The nominal data are examined using the grouping method. In this method, the data are grouped
into categories, and then the frequency or the percentage of the data can be calculated. These
data are visually represented using the pie charts.

5
Ordinal Data
Ordinal data/variable is a type of data that follows a natural order. The significant feature of the
nominal data is that the difference between the data values is not determined. This variable is
mostly found in surveys, finance, economics, questionnaires, and so on.

The ordinal data is commonly represented using a bar chart. These data are investigated and
interpreted through many visualisation tools. The information may be expressed using tables in
which each row in the table shows the distinct category.

Quantitative or Numerical Data


Quantitative data is also known as numerical data which represents the numerical value (i.e.,
how much, how often, how many). Numerical data gives information about the quantities of a
specific thing. Some examples of numerical data are height, length, size, weight, and so on. The
quantitative data can be classified into two different types based on the data sets. The two
different classifications of numerical data are discrete data and continuous data.

Discrete Data
Discrete data can take only discrete values. Discrete information contains only a finite number of
possible values. Those values cannot be subdivided meaningfully. Here, things can be counted in
whole numbers.

Example: Number of students in the class

Continuous Data
Continuous data is data that can be calculated. It has an infinite number of probable values that
can be selected within a given specific range.

Example: Temperature range

Data Processing
Data processing occurs when data is collected and translated into usable information. Usually
performed by a data scientist or team of data scientists, it is important for data processing to be
done correctly as not to negatively affect the end product, or data output.

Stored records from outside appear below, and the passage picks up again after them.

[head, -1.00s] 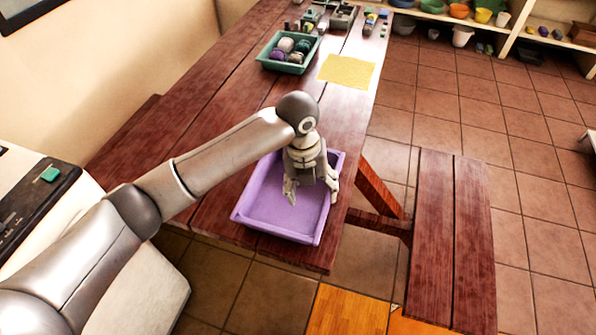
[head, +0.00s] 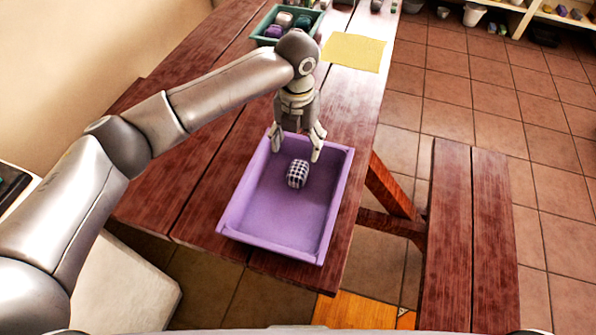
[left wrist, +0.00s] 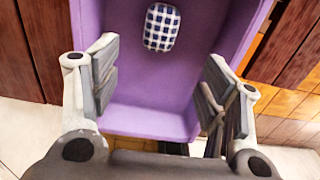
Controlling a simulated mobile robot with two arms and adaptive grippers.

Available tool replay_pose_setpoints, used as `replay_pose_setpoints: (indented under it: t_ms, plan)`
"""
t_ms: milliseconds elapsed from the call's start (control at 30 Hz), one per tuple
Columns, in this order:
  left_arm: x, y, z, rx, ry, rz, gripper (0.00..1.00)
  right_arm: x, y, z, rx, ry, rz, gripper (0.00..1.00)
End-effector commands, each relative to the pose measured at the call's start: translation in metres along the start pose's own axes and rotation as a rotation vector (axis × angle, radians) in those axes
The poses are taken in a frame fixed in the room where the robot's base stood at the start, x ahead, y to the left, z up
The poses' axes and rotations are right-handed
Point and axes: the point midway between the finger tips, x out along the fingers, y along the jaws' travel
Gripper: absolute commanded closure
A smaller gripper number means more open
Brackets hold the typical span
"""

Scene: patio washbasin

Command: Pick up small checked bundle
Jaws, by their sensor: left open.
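The small checked bundle (head: 297,174), dark blue and white, lies alone on the floor of the purple tray (head: 235,238). In the left wrist view the bundle (left wrist: 161,27) shows near the top, beyond the fingertips and between their lines. My left gripper (head: 296,150) is open and empty over the far part of the tray, apart from the bundle. Its spread fingers also show in the left wrist view (left wrist: 160,70). My right gripper is in neither view.
The tray stands on a dark red wooden table (head: 190,190). A yellow cloth (head: 353,52) lies behind it, and a green tray (head: 262,38) with several bundles is at the back. A bench (head: 450,240) stands at the right.

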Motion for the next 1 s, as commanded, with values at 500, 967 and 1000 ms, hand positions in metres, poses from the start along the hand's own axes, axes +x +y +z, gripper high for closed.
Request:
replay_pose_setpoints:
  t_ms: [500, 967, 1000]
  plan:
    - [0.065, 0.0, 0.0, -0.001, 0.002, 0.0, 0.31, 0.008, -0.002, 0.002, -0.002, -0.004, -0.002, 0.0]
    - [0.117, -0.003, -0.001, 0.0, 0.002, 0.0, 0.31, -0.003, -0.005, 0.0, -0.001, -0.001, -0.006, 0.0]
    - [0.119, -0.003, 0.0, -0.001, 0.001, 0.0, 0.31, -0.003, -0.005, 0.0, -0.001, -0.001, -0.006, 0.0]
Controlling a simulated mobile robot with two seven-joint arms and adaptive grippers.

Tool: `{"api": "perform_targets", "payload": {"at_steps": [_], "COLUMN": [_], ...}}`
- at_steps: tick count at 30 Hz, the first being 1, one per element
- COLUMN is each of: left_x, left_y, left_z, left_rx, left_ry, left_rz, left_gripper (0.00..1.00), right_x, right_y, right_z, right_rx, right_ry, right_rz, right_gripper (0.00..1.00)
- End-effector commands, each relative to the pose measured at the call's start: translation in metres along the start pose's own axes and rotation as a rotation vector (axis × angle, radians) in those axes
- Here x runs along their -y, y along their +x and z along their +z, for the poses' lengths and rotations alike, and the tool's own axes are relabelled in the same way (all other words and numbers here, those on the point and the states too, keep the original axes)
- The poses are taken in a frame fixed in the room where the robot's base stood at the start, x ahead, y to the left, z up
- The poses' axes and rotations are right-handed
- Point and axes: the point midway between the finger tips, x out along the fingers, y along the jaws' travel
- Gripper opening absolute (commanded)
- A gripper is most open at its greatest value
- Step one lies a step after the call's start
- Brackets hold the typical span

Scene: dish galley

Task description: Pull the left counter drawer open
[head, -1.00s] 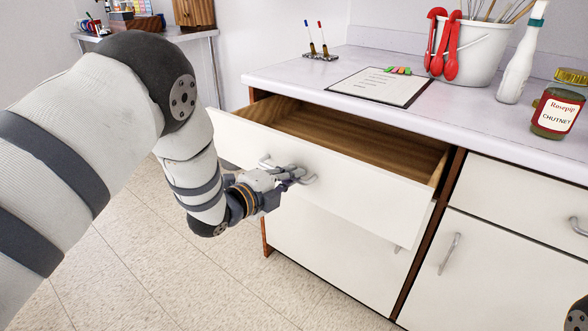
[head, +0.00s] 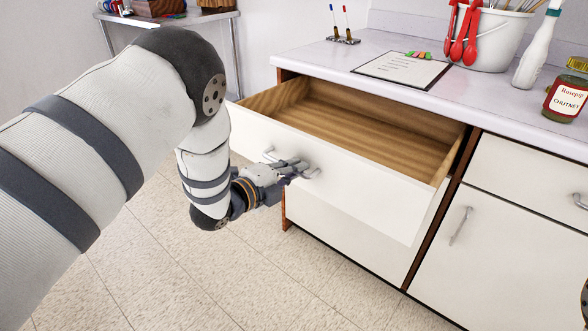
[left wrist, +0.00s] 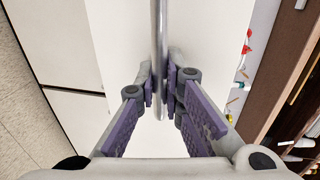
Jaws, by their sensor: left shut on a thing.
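The left counter drawer (head: 345,181) has a white front and a wooden inside, and it stands well out from the cabinet. Its inside (head: 365,125) looks empty where it shows in the head view. My left gripper (head: 296,170) is shut on the drawer's metal bar handle. In the left wrist view the handle (left wrist: 159,50) runs between the purple-padded fingers (left wrist: 160,84). Part of the handle is hidden behind the fingers in the head view. My right gripper is not in view; only a bit of dark shape shows at the right edge.
The counter (head: 400,40) above holds a clipboard (head: 402,70), a pen stand (head: 343,38), a white utensil bucket (head: 492,42), a white bottle (head: 535,50) and a chutney jar (head: 567,98). Another drawer (head: 530,183) at right is shut. The tiled floor (head: 160,270) in front is clear.

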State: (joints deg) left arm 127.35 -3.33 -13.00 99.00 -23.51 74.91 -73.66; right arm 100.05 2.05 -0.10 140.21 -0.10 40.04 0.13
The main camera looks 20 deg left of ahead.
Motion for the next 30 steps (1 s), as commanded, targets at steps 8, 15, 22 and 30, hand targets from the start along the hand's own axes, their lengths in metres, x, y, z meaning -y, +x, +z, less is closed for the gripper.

Data in its raw form is not useful to any organization. Data processing is the method of collecting
raw data and translating it into usable information. It is usually performed in a step-by-step
process by a team of data scientists and data engineers in an organization. The raw data is
collected, filtered, sorted, processed, analyzed, stored, and then presented in a readable format.

6
Data processing is essential for organizations to create better business strategies and increase
their competitive edge. By converting the data into readable formats like graphs, charts, and
documents, employees throughout the organization can understand and use the data.

Now that we’ve established what we mean by data processing, let’s examine the data processing
cycle.

The Data Processing Cycle

The data processing cycle consists of a series of steps where raw data (input) is fed into a system
to produce actionable insights (output). Each step is taken in a specific order, but the entire
process is repeated in a cyclic manner. The first data processing cycle's output can be stored and
fed as the input for the next cycle, as the illustration below shows us.

Fig: Data processing cycle

Generally, there are six main steps in the data processing cycle:

Step 1: Collection

The collection of raw data is the first step of the data processing cycle. The type of raw data
collected has a huge impact on the output produced. Hence, raw data should be gathered from
defined and accurate sources so that the subsequent findings are valid and usable. Raw data can
include monetary figures, website cookies, profit/loss statements of a company, user behavior,
etc.

7
Step 2: Preparation

Data preparation or data cleaning is the process of sorting and filtering the raw data to remove
unnecessary and inaccurate data. Raw data is checked for errors, duplication, miscalculations or
missing data, and transformed into a suitable form for further analysis and processing. This is
done to ensure that only the highest quality data is fed into the processing unit.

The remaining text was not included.